DC’s eventual solution acknowledged this, as the prelude to Rebirth literally returned to the Pre-New 52 Superman to comics in Superman: Lois and Clark, penned by longtime Super-Contributor Dan Jurgens. Here, the two Supermen are literally different characters, and it’s the more familiar one that comes out of the wreckage. Bluntly, the New 52 Superman was killed off. Well, they kind of mess with that a little into rebirth but, yeah, he died at one point. As Rebirth began to roll, Superman had a wife (Lois) and a child, Jonathan. I’ll be the first to admit that the kid threw me off. It seemed like too overt of a stunt. I say overt because one has to acknowledge that stunts are part of good action storytelling, but a writer never wants to shoehorn something too obnoxious in. Then I read it and it became clear what it really was. The appearance of Jonathan Kent is not a stunt but an endorsement. Not only can the story go on for Superman, but it actually had while we weren’t privy to it.
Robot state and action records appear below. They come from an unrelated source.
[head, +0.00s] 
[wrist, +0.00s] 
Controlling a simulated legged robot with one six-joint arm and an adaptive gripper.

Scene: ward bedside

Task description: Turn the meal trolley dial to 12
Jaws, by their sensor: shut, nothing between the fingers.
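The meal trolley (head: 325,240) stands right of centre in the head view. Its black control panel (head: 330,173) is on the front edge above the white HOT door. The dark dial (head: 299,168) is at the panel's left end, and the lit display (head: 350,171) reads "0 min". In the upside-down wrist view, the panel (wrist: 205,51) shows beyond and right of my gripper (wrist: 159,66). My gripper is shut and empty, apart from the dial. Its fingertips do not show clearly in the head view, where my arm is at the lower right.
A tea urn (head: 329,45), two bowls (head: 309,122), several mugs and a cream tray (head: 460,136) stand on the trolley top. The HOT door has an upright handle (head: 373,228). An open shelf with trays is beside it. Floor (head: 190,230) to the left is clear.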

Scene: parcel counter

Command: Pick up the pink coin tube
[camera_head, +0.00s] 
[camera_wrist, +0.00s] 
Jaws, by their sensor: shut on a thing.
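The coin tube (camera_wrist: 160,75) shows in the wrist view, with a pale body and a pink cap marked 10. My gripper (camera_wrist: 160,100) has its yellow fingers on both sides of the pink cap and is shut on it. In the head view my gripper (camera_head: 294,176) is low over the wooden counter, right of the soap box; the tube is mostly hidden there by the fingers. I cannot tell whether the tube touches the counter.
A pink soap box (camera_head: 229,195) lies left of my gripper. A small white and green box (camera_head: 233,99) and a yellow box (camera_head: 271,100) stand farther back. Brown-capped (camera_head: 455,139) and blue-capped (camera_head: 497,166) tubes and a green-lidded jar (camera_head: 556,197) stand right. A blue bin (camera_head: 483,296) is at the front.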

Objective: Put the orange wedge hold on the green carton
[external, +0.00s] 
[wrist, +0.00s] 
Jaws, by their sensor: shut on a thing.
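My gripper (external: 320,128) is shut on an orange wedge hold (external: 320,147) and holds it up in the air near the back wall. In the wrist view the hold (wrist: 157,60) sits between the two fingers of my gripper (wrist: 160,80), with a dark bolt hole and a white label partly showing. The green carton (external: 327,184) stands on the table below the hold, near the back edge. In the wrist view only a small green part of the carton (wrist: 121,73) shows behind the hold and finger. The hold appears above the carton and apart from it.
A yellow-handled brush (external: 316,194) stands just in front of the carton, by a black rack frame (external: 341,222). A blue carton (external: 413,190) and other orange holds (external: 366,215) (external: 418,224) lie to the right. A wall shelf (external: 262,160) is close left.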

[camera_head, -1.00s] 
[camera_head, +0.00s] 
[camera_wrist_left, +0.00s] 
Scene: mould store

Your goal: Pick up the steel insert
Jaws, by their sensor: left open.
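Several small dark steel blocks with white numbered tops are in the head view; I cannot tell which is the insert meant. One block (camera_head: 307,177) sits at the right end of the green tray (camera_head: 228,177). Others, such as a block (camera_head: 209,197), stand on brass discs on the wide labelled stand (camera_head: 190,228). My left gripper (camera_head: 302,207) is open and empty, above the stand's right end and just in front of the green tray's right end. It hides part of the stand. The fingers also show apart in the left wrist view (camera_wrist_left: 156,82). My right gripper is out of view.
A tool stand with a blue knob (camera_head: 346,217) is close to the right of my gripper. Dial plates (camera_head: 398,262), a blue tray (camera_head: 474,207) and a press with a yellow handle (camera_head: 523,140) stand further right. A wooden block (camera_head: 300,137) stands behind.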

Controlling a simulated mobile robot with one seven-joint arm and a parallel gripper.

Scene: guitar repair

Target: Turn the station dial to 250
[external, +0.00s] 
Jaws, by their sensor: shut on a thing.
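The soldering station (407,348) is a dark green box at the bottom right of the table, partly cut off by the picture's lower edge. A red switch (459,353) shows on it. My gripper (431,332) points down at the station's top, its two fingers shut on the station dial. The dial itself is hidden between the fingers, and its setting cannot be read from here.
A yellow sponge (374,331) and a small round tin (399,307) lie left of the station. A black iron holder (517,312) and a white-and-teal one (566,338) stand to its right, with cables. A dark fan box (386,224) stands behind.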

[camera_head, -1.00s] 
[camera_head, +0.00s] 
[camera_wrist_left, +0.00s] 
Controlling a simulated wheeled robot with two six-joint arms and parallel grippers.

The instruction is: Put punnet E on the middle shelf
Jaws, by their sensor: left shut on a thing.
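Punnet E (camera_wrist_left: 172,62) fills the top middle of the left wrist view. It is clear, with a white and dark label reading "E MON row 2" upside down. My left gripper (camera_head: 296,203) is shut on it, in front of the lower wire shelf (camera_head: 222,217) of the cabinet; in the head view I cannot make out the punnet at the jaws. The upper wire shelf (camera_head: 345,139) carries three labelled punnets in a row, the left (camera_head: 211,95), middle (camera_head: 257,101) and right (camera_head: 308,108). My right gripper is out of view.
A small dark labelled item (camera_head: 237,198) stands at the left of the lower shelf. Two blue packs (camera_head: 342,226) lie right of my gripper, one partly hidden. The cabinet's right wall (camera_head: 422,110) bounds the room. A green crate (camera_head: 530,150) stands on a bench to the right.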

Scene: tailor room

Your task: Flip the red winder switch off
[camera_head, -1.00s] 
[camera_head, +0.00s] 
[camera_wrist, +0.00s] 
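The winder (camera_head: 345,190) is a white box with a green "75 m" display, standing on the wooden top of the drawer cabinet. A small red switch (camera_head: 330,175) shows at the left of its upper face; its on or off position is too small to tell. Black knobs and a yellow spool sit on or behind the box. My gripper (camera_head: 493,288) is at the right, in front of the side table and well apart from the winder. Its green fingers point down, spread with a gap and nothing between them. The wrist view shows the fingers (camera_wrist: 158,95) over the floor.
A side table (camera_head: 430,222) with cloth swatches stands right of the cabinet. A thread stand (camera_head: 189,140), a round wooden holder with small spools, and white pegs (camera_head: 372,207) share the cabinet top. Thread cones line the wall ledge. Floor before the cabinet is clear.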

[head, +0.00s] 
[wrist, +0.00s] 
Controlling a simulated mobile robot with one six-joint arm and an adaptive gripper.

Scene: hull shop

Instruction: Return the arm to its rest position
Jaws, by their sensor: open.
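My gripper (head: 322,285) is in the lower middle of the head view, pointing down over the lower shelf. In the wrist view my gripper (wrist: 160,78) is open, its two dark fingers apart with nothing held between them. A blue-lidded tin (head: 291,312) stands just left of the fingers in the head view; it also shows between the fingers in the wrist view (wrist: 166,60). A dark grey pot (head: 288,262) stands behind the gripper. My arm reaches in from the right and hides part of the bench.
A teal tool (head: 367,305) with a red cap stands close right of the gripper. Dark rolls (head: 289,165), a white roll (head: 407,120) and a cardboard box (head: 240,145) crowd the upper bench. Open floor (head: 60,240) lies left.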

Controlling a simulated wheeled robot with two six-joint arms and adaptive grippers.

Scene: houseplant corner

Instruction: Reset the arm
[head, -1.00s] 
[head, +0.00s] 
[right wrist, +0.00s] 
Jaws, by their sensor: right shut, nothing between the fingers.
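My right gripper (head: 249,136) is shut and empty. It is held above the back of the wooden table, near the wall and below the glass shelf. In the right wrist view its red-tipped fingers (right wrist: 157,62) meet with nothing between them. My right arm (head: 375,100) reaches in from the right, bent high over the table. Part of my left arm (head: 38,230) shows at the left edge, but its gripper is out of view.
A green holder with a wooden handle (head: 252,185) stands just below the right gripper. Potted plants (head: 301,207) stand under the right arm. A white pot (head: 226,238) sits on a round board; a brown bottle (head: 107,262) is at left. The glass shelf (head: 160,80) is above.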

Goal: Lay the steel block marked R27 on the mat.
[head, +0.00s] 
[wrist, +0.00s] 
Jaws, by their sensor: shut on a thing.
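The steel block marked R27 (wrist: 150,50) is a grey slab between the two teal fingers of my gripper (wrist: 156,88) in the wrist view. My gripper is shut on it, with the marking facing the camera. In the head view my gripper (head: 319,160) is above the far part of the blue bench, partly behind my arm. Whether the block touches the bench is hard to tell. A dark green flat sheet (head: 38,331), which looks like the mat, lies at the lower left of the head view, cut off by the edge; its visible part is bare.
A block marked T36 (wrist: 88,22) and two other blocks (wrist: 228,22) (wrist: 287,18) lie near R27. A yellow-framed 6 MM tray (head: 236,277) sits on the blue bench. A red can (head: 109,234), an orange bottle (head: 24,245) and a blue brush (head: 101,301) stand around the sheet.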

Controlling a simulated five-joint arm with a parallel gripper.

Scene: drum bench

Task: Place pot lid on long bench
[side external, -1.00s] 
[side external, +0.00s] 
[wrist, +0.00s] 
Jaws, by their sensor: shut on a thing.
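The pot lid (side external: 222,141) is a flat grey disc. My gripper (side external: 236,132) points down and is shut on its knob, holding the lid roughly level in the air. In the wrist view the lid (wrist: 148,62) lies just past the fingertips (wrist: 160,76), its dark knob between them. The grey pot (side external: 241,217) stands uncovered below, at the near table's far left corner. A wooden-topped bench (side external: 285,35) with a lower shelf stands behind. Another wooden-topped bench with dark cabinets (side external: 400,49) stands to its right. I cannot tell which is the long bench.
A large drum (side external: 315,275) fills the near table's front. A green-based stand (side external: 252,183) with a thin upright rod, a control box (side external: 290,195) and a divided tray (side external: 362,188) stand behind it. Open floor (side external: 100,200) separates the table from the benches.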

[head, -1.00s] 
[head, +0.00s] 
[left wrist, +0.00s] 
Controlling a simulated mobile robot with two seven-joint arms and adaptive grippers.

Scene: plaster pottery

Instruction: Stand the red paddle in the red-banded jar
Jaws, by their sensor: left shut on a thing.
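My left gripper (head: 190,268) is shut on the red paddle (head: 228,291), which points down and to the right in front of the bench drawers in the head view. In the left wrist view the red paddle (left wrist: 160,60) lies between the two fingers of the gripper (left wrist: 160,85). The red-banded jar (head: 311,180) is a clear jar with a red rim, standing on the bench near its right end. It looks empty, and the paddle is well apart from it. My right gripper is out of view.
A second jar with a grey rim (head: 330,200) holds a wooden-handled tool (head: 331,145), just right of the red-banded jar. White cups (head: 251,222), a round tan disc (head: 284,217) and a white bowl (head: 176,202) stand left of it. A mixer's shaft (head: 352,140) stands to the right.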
It is a sign that what has happened to Superman is, even now, just the beginning of where it can go. In early Rebirth issues of Superman, Peter Tomasi worked to restore not only the narrative, but assure readers that the persona lost to Flashpoint had returned. As more is revealed every month and the timeline re-established, DC’s renewed commitment to continuity is perhaps most evident in the Superman books. Characters have re-appeared in classic form and the mystery of Mr. Oz is going to be key to the next few steps of rebuilding the DCU. (Yes, I know that his identity has been revealed, I’m trying to get people to read these books though. Yeesh.) Not a cheap gimmick at all, Jonathan Kent is continuity at its best. He’s already expanded into Super Sons with Batman’s son and current Robin, Damian. Damian’s now substantial time as Robin has already served similar purposes. The next step in the never ending battle and surely the source of new adventures for years to come.
Maybe in 20 years, someone in their thirties will look back fondly at the days when Superboy first showed up. Maybe that’s what got them into the medium. Maybe that’s what continuity is really about.